### GOAL
Copy each line exactly. Drop every picture.

-- start of GIVEN DATA --

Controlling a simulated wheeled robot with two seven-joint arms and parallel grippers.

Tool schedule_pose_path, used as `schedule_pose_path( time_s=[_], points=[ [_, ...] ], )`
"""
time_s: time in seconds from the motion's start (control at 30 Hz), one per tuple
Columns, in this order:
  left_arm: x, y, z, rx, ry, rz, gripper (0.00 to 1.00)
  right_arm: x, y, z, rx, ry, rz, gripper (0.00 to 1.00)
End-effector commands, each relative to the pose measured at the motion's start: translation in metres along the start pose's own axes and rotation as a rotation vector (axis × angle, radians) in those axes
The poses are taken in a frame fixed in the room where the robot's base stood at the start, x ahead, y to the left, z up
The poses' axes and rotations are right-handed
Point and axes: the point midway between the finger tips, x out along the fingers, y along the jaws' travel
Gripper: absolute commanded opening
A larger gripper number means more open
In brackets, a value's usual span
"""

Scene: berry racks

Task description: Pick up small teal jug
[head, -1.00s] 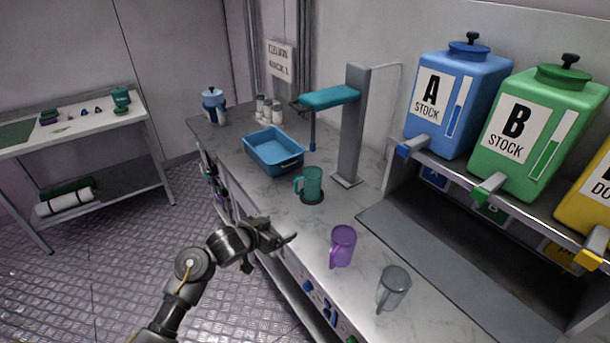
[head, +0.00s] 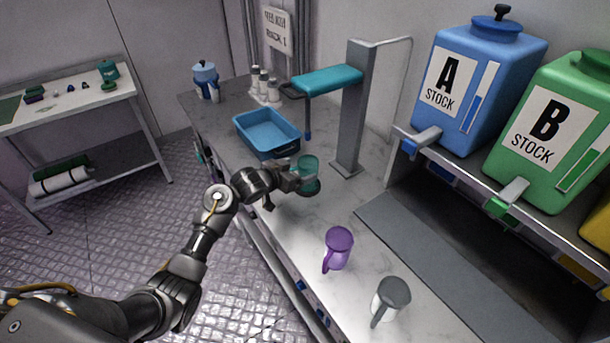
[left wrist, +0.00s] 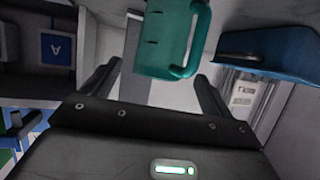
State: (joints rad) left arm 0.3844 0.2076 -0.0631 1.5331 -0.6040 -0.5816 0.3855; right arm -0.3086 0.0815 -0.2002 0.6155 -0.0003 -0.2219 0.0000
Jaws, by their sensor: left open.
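The small teal jug (head: 309,170) stands on the marble counter in the head view, partly hidden behind my left gripper (head: 297,181). In the left wrist view the teal jug (left wrist: 165,40) appears large, with its handle on the right side. The two fingers of my left gripper (left wrist: 155,90) are spread apart, with the jug in line with the gap between them. The left gripper is open and holds nothing. I cannot tell from these views whether a finger touches the jug. My right gripper is not in view.
A purple jug (head: 338,248) and a grey jug (head: 390,300) stand nearer on the counter. A blue tray (head: 262,146) lies behind the teal jug. A grey post (head: 354,110) with a teal arm stands to the right. Stock dispensers A (head: 470,85) and B (head: 550,130) sit on a shelf.

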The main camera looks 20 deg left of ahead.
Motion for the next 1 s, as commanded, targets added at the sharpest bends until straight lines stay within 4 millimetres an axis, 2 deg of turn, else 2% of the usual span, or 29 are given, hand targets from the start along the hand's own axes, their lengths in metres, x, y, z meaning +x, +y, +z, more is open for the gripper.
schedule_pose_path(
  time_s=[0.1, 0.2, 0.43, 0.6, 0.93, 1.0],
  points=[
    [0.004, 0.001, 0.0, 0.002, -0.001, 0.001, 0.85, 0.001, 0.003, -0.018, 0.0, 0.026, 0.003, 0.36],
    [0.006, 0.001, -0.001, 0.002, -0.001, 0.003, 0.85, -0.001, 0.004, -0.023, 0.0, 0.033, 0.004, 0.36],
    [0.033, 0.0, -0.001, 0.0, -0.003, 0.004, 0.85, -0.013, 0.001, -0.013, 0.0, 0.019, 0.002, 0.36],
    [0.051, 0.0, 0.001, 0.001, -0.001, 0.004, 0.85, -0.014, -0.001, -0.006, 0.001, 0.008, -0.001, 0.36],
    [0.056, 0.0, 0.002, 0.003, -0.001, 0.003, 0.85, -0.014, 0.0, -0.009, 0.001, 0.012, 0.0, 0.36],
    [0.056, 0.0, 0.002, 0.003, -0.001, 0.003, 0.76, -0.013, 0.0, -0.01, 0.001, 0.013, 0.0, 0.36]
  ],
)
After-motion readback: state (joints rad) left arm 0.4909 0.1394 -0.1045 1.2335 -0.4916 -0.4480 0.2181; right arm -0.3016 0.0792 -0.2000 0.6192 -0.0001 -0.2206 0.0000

-- end of GIVEN DATA --

### RESULT
Controlling a simulated wheeled robot with two seven-joint arms and parallel grippers.

Tool schedule_pose_path, used as `schedule_pose_path( time_s=[_], points=[ [_, ...] ], )`
"""
time_s: time in seconds from the motion's start (control at 30 Hz), one per tuple
Columns, in this order:
  left_arm: x, y, z, rx, ry, rz, gripper (0.00 to 1.00)
  right_arm: x, y, z, rx, ry, rz, gripper (0.00 to 1.00)
End-effector commands, each relative to the pose measured at the motion's start: translation in metres along the start pose's own axes and rotation as a rotation vector (axis × angle, radians) in those axes
The poses are taken in a frame fixed in the room where the robot's base stood at the start, x ahead, y to the left, z up
The poses' axes and rotations are right-handed
Point and axes: the point midway between the finger tips, x out along the fingers, y along the jaws' travel
Gripper: absolute commanded opening
A larger gripper number means more open
In brackets, a value's usual span
"""

Scene: berry racks

Task description: Pick up small teal jug
[head, -1.00s] 
[head, +0.00s] 
[left wrist, +0.00s] 
State: (joints rad) left arm 0.3844 0.2076 -0.0631 1.5331 -0.6040 -0.5816 0.3855; right arm -0.3086 0.0815 -0.2002 0.6155 -0.0003 -0.2219 0.0000
Jaws, by their sensor: left open.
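The small teal jug (head: 309,170) stands on the marble counter in the head view, partly hidden behind my left gripper (head: 297,181). In the left wrist view the teal jug (left wrist: 165,40) appears large, with its handle on the right side. The two fingers of my left gripper (left wrist: 155,90) are spread apart, with the jug in line with the gap between them. The left gripper is open and holds nothing. I cannot tell from these views whether a finger touches the jug. My right gripper is not in view.
A purple jug (head: 338,248) and a grey jug (head: 390,300) stand nearer on the counter. A blue tray (head: 262,146) lies behind the teal jug. A grey post (head: 354,110) with a teal arm stands to the right. Stock dispensers A (head: 470,85) and B (head: 550,130) sit on a shelf.

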The main camera looks 20 deg left of ahead.
Motion for the next 1 s, as commanded, targets added at the sharpest bends until straight lines stay within 4 millimetres an axis, 2 deg of turn, else 2% of the usual span, or 29 are given, hand targets from the start along the hand's own axes, their lengths in metres, x, y, z meaning +x, +y, +z, more is open for the gripper.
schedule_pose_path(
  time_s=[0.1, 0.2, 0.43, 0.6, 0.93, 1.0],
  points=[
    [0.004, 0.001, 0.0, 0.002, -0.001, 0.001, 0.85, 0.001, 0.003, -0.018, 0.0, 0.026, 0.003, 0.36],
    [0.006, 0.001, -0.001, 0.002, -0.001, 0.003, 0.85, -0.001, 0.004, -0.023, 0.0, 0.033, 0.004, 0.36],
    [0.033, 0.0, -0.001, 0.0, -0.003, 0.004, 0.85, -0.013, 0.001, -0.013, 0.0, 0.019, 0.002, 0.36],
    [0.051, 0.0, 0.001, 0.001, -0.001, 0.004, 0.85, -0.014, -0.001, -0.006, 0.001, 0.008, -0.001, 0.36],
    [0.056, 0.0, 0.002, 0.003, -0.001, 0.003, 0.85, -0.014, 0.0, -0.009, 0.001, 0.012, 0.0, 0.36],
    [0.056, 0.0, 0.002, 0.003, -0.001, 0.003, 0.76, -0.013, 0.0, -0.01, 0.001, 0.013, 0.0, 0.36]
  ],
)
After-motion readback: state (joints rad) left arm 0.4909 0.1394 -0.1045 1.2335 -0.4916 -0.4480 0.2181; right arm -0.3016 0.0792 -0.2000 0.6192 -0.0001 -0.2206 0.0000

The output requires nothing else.